● Brief: Transcribe all of the material exactly.

● Data excerpt:
******************************

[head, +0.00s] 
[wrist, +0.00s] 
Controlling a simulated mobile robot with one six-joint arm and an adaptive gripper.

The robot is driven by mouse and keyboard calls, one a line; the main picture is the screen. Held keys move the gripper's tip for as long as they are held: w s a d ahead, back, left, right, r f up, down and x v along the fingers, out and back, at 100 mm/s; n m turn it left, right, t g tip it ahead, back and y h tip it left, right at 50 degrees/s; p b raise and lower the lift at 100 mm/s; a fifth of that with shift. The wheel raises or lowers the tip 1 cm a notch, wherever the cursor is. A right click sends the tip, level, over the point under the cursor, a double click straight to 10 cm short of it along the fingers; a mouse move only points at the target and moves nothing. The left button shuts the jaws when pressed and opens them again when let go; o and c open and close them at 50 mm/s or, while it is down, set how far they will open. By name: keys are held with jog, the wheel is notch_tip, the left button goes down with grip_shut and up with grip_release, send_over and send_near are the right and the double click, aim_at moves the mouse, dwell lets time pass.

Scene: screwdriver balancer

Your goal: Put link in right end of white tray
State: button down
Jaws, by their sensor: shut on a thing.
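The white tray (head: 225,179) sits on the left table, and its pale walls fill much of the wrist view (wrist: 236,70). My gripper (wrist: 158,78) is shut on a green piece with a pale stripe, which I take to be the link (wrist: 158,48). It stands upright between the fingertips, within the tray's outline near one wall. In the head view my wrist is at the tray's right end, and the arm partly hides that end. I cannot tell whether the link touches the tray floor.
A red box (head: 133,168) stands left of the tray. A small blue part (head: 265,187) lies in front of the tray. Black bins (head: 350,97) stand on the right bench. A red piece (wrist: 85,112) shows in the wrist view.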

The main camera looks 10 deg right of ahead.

******************************

● Correct output:
[head, +0.00s] 
[wrist, +0.00s] 
Controlling a simulated mobile robot with one six-joint arm and an adaptive gripper.

The robot is driven by mouse and keyboard calls, one a line; the main picture is the screen. Held keys move the gripper's tip for as long as they are held: w s a d ahead, back, left, right, r f up, down and x v along the fingers, out and back, at 100 mm/s; n m turn it left, right, t g tip it ahead, back and y h tip it left, right at 50 degrees/s; p b raise and lower the lift at 100 mm/s; a fifth of that with shift. The wheel raises or lowers the tip 1 cm a notch, wherever the cursor is. A right click sends the tip, level, over the point under the cursor, a double click straight to 10 cm short of it along the fingers; a mouse move only points at the target and moves nothing. The left button shuts the jaws when pressed and opens them again when let go; o and c open and close them at 50 mm/s or, while it is down, set how far they will open. By name: keys are held with jog, the wheel is notch_tip, the left button goes down with grip_shut and up with grip_release, send_over and send_near are the right and the double click, aim_at moves the mouse, dwell lets time pass.

Scene: screwdriver balancer

Your goal: Put link in right end of white tray
State: button down
Jaws, by their sensor: shut on a thing.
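The white tray (head: 225,179) sits on the left table, and its pale walls fill much of the wrist view (wrist: 236,70). My gripper (wrist: 158,78) is shut on a green piece with a pale stripe, which I take to be the link (wrist: 158,48). It stands upright between the fingertips, within the tray's outline near one wall. In the head view my wrist is at the tray's right end, and the arm partly hides that end. I cannot tell whether the link touches the tray floor.
A red box (head: 133,168) stands left of the tray. A small blue part (head: 265,187) lies in front of the tray. Black bins (head: 350,97) stand on the right bench. A red piece (wrist: 85,112) shows in the wrist view.

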The main camera looks 10 deg right of ahead.

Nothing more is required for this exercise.